With the images removed, repeat the data below exactly.

......

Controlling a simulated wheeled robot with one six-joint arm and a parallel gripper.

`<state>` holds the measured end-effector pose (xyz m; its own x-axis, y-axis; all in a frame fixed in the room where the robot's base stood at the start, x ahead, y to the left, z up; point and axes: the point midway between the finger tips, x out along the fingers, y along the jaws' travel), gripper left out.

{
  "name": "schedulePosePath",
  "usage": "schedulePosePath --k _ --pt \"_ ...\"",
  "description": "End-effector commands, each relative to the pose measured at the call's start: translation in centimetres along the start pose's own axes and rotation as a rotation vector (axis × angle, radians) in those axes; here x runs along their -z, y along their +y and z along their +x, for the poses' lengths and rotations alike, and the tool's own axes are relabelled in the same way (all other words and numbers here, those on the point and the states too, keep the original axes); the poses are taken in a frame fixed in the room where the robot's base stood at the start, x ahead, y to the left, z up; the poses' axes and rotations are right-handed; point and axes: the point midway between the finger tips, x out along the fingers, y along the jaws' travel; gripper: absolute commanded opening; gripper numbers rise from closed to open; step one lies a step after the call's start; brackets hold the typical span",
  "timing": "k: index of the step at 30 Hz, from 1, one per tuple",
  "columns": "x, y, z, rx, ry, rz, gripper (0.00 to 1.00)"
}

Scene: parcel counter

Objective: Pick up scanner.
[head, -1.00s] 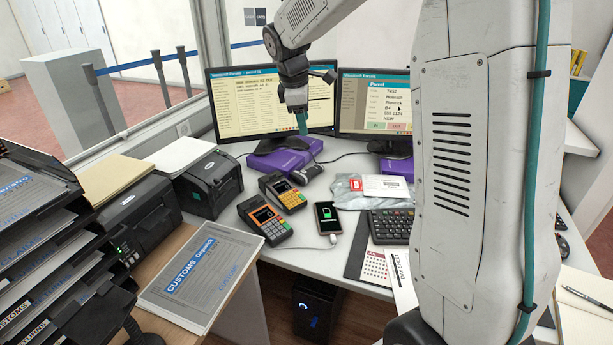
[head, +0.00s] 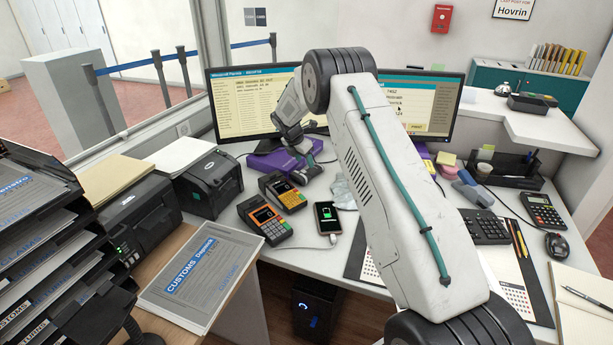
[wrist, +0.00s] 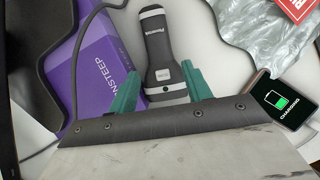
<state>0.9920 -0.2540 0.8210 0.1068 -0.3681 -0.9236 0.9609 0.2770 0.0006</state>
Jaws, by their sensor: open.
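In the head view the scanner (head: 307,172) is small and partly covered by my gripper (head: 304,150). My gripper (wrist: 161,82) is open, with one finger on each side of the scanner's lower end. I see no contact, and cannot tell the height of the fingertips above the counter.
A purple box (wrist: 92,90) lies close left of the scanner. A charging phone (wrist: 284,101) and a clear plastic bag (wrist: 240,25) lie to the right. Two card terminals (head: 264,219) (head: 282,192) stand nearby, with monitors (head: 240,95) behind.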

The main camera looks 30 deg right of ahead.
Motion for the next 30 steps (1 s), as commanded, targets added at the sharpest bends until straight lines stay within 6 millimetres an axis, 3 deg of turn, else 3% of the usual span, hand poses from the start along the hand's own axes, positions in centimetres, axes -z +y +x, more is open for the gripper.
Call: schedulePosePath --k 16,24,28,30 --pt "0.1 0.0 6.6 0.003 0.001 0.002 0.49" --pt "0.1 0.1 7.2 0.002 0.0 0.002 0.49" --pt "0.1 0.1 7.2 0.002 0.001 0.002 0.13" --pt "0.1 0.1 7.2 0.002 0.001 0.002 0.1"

......

_COMPLETED EXERCISE_.
Controlling a simulated wheeled robot with one six-joint arm and a parallel gripper.

`<state>` holds the measured end-effector pose (xyz m; its own x-axis, y-axis; all in a frame fixed in the room where the robot's base stood at the start, x ahead, y to the left, z up; point and axes: the point midway between the finger tips, x out along the fingers, y along the jaws' travel), gripper left out.

{
  "name": "schedulePosePath",
  "usage": "schedulePosePath --k _ --pt \"_ ...\"",
  "description": "End-effector commands, each relative to the pose measured at the call's start: translation in centimetres along the start pose's own axes and rotation as a rotation vector (axis × angle, radians) in those axes; here x runs along their -z, y along their +y and z along their +x, for the poses' lengths and rotations alike, and the tool's own axes are relabelled in the same way (all other words and numbers here, those on the point and the states too, keep the original axes); the poses are taken in a frame fixed in the room where the robot's base stood at the start, x ahead, y to the left, z up; the poses' axes and rotations are right-handed; point and axes: the point midway between the finger tips, x out along the fingers, y along the jaws' travel; gripper: absolute commanded opening; gripper numbers rise from closed to open; step one lies a step after the call's start; brackets hold the typical span",
  "timing": "k: index of the step at 30 Hz, from 1, one per tuple",
  "columns": "x, y, z, rx, ry, rz, gripper (0.00 to 1.00)"
}

Scene: parcel counter

Objective: Pick up scanner.
[head, -1.00s] 
[head, +0.00s] 
[wrist, +0.00s] 
<state>0.9920 -0.2540 0.8210 0.1068 -0.3681 -0.9236 0.9609 0.2770 0.0006</state>
Jaws, by their sensor: open.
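In the head view the scanner (head: 307,172) is small and partly covered by my gripper (head: 304,150). My gripper (wrist: 161,82) is open, with one finger on each side of the scanner's lower end. I see no contact, and cannot tell the height of the fingertips above the counter.
A purple box (wrist: 92,90) lies close left of the scanner. A charging phone (wrist: 284,101) and a clear plastic bag (wrist: 240,25) lie to the right. Two card terminals (head: 264,219) (head: 282,192) stand nearby, with monitors (head: 240,95) behind.

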The main camera looks 30 deg right of ahead.
Motion for the next 30 steps (1 s), as commanded, targets added at the sharpest bends until straight lines stay within 6 millimetres an axis, 3 deg of turn, else 3% of the usual span, hand poses from the start along the hand's own axes, positions in centimetres, axes -z +y +x, more is open for the gripper.
Call: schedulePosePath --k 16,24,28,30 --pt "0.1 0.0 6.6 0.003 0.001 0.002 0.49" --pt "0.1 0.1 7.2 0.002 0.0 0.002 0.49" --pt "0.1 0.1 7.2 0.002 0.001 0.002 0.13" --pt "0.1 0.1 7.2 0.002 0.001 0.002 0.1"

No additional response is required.